About 700 of the 2,000 homes in Rio Verde Foothills have depended on haulers to bring water from the stand pipe. Shutting it off means three hauling companies that serve the area will have to travel farther to a water source, thereby driving up the rates customers pay for their service.

John Hornewer, owner of Rio Verde Water, said he may have to double his rates and doubts the three companies will be able to get enough water to service the homes.

Residents presented the city council with a petition supporting EPCOR’s short-term solution and that prompted Thompson’s letter.

“For nearly a decade, Scottsdale has warned and advised the citizens of Rio Verde and Maricopa County officials that the city cannot be responsible for the water needs of a separate community especially given its unlimited and unregulated growth,” Thompson wrote.

“Land subdivided into six or more lots must demonstrate a 100-year water supply before any homes can get built. Many lots in the (Rio Verde Foothills) skirt this by being under the threshold, adding to continual and unfettered growth all the while relying on Scottsdale’s water and infrastructure.”

Councilwoman Linda Milhaven had been championing the effort to strike a deal between the city and EPCOR, urging Council to approve a last-minute agreement.

But now she doubts she can find enough support to even call a special meeting in the wake of Thompson’s letter.

However, Milhaven, who leaves office Jan. 9, emailed Thompson with several areas of his letter she considers misleading – including his failure to mention that the water EPCOR would have the city treat is not Scottsdale water.

“Nowhere does it mention that EPCOR presented the AZ Corporation Commission with four potential long term solutions … two of which do not involve Scottsdale,” she wrote. “Instead, you suggest that entering a short-term agreement may obligate Scottsdale to a long-term commitment when it does not. Short term and long-term solutions are misleadingly combined.”

She also noted that EPCOR’s application to Corporation Commission for the approval of serve to the area involves only homes built before January 2014. “Instead, you suggest an agreement with ECPCOR would provide water to support ‘unfettered,’ ‘unlimited and unregulated’ future development when it would not,” she told Thompson.

She also noted that Thompson incorrectly described Phoenix’s discontinuation of water service to Anthem, saying he failed to mention that Phoenix extended its deadline several times while EPCOR negotiated an agreement with Anthem.

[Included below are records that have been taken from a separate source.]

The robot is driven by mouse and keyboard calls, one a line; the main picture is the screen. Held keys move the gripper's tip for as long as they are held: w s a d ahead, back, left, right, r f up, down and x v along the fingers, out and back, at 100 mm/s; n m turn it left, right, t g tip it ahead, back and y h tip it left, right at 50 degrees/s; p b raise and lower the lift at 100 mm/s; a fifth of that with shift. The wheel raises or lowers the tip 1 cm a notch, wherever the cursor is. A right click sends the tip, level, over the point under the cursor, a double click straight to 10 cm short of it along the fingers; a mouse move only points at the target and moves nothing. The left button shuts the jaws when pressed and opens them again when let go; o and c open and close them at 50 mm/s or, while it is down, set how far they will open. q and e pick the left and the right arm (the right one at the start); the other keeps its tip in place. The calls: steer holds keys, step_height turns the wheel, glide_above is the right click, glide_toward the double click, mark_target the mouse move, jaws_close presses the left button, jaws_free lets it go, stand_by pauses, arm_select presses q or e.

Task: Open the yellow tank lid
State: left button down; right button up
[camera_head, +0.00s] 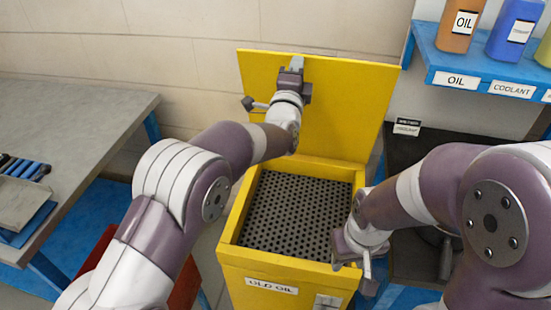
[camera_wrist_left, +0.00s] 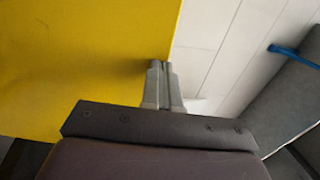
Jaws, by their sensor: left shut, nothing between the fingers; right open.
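The yellow tank (camera_head: 273,266) stands in the middle of the head view, with an "OLD OIL" label on its front. Its yellow lid (camera_head: 345,100) is raised and stands upright or leans back behind the tank. A dark perforated grate shows inside the tank. My left gripper (camera_head: 296,65) is shut and empty at the lid's upper part; I cannot tell whether it touches. In the left wrist view its closed fingers (camera_wrist_left: 160,80) are by the edge of the yellow lid (camera_wrist_left: 80,60). My right gripper (camera_head: 368,275) is open beside the tank's front right corner.
A blue shelf (camera_head: 430,55) with an orange oil bottle (camera_head: 461,25) and a blue bottle (camera_head: 514,30) is at the upper right. A grey workbench (camera_head: 75,115) with tools is at the left. A dark surface lies right of the tank, behind my right arm.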

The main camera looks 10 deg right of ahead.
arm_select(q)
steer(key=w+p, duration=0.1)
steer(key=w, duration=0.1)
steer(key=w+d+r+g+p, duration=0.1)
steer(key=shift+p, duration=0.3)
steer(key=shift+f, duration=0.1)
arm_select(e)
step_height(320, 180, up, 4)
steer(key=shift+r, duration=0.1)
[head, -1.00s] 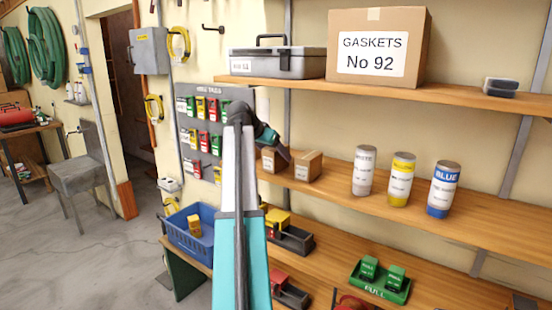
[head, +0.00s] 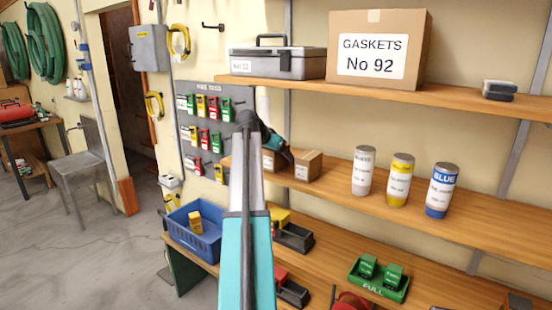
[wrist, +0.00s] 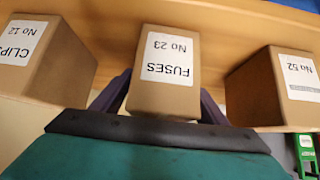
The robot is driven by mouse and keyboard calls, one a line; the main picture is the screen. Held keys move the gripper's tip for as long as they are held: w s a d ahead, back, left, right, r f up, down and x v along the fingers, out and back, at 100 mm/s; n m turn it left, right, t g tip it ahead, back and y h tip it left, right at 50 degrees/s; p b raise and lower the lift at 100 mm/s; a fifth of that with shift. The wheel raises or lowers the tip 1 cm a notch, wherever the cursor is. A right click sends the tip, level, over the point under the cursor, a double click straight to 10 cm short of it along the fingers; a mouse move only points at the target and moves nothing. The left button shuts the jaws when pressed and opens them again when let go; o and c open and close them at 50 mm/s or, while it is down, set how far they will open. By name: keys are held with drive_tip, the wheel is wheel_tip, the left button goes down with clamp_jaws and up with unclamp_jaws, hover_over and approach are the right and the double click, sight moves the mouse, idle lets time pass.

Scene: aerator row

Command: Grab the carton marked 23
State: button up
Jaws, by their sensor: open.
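The carton marked 23 (wrist: 163,75), brown with a white FUSES label, is in the middle of the wrist view on a wooden shelf. My gripper (wrist: 164,103) is open, with one dark finger on each side of this carton's lower part in the picture. I cannot tell whether the fingers touch it. In the head view my gripper (head: 283,150) is at the middle shelf, beside two small cartons whose labels are too small to read. My arm hides part of that shelf end.
The carton marked 12 (wrist: 45,65) stands left of carton 23 in the wrist view, and the carton marked 52 (wrist: 270,88) stands right, both with narrow gaps. Several cans, including a blue one (head: 441,190), stand farther right. The upper shelf (head: 390,91) is overhead.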

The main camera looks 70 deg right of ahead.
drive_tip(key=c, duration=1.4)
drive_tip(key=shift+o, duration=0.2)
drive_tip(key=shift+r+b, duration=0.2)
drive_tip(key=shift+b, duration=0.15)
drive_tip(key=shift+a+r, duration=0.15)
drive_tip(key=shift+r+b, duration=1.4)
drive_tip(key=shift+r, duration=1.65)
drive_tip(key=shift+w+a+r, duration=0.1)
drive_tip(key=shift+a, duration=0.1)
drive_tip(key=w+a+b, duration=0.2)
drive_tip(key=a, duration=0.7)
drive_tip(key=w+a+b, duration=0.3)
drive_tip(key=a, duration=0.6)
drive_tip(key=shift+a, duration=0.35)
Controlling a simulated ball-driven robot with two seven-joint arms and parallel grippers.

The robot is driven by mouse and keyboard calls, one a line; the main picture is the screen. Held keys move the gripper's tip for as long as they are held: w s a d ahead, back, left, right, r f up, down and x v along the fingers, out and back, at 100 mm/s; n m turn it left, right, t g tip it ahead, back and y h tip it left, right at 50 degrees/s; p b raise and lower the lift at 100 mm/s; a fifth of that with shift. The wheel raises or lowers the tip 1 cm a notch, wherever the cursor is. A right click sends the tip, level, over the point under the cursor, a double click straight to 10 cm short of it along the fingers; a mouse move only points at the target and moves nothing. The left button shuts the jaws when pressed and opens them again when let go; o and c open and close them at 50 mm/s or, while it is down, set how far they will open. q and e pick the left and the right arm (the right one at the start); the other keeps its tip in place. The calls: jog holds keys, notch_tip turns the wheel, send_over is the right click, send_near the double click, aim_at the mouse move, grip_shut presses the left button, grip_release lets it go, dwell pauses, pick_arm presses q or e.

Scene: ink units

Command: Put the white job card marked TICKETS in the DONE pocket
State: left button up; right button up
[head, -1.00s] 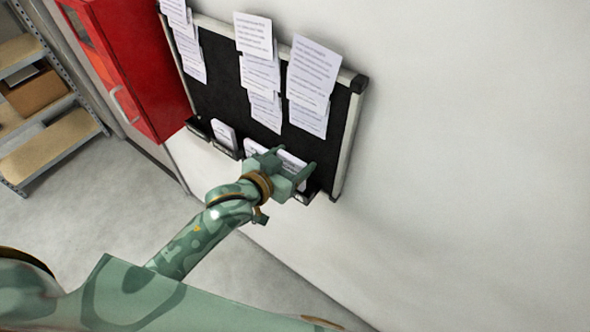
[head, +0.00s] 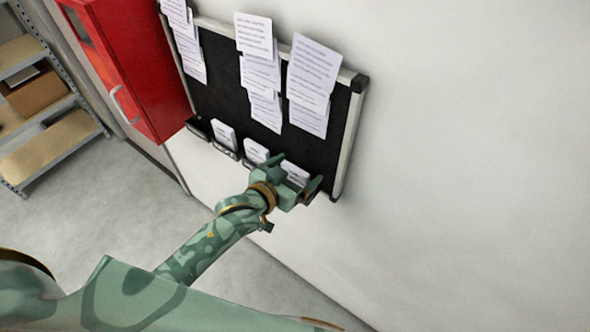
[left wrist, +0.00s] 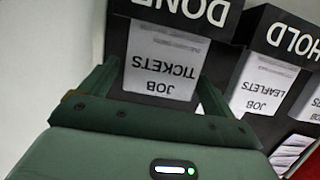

“If we were to follow this example, we would cooperate with EPCOR while they sought alternative solutions and/or enter an agreement with EPCOR as Anthem did,” Milhaven wrote, adding:

“You suggest the city should only enter agreements with governmental entities and yet the city has many agreements with non-governmental entities, including a leasing agreement with EPCOR to use our right-of-way for their pipes to serve some Scottsdale residents.

“You also mention entering an agreement with Tonto Hills Utility Company, a non-governmental entity. We have precedent for entering into agreements with non-governmental agencies.”

Rio Verde Foothills residents do have one last-ditch effort to try and get water.

Two area homeowners have asked Superior Court to order the county supervisors to reconsider their vote against the formation of a water district but the board intends to file a dismiss of that request and has until Jan. 13 to do so, according to the homeowners’ attorney Elizabeth Shaffer.

“The spotlight should be on the board of supervisors, not Scottsdale,” Shaffer said.